◆ To do ◆
Where a line contains the word "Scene", copy that line.

|---|

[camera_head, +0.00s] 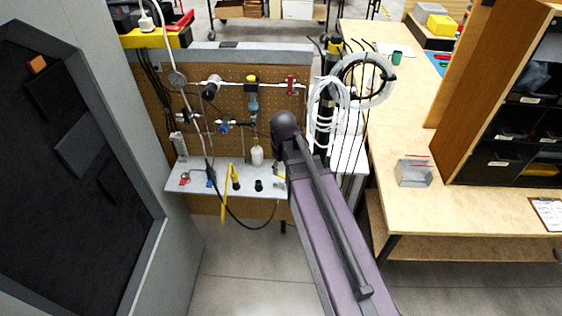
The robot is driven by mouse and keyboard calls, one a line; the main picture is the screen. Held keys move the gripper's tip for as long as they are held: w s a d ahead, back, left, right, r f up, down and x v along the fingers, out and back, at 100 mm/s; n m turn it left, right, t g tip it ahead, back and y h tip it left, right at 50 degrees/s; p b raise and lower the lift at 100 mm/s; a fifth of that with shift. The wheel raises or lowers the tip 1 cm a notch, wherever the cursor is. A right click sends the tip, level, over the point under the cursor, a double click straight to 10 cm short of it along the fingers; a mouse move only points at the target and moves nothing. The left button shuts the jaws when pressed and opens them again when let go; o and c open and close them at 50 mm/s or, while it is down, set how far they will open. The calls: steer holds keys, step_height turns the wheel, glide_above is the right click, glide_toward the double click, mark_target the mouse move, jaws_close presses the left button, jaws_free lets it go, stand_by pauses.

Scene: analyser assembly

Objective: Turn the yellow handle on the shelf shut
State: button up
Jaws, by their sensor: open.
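A small grey shelf (205,186) sticks out from the pegboard in the head view. A long thin yellow handle (225,204) stands out at its front edge and hangs down past it. A short yellow and black fitting (235,177) is just right of the handle's top. How far the handle is turned is too small to tell. My purple arm reaches up from the bottom right, over the shelf's right end. My gripper is not visible; the arm hides what lies behind it.
The pegboard (180,103) carries gauges, valves and hoses. A black hose loops below the shelf. A dark-faced grey cabinet (182,258) stands at left. A wooden workbench (400,140) with a clear box (413,172) is at right. Coiled white tubing (350,80) hangs behind my arm.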

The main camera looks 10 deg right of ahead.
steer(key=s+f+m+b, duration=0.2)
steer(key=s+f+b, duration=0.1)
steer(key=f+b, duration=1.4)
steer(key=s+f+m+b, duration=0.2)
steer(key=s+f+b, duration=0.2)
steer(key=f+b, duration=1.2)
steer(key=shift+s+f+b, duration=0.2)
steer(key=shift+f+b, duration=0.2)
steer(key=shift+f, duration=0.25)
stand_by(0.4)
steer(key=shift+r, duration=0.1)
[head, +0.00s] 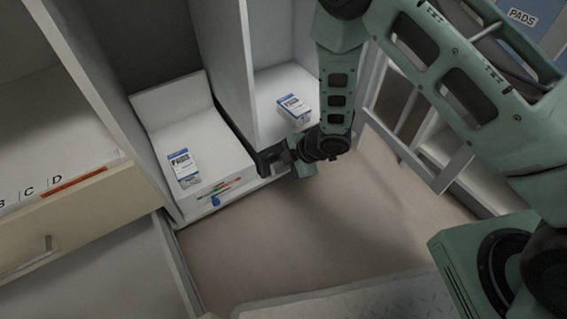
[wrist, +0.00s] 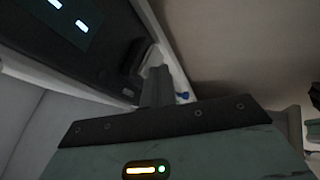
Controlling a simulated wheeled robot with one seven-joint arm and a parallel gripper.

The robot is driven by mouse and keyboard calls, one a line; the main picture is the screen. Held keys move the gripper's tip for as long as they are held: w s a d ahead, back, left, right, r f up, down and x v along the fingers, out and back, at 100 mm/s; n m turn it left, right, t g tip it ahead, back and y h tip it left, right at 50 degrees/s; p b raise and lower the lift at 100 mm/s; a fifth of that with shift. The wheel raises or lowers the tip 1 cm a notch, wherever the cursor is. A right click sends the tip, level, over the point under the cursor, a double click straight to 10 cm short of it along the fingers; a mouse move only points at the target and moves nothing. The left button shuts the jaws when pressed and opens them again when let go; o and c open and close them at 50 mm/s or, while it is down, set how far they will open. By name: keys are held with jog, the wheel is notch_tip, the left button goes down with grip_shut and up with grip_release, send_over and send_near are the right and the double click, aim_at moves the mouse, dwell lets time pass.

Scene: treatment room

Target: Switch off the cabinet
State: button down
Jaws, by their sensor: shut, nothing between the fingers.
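The white cabinet (head: 222,85) stands open-fronted at the centre left of the head view. In the wrist view a dark panel (wrist: 60,45) with small lit white marks fills the upper left. A dark raised piece (wrist: 133,58) sits at the panel's right edge; I cannot tell whether it is a switch. My gripper (head: 272,160) is at the cabinet's front edge, by the divider's lower end. Its fingers (wrist: 156,72) are shut and empty, close beside the raised piece; I cannot tell whether they touch it. My wrist hides the panel in the head view.
Two small boxes (head: 184,167) and (head: 294,108) lie on the cabinet's shelves. A blue knob (head: 215,201) is on the lower front edge. A cream drawer (head: 75,215) juts out at left. A white frame (head: 440,165) stands at right. The floor (head: 300,235) in front is clear.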

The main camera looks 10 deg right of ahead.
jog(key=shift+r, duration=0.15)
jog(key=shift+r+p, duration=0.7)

|---|

◆ Response for this exercise ◆
Scene: analyser assembly
Scene: treatment room

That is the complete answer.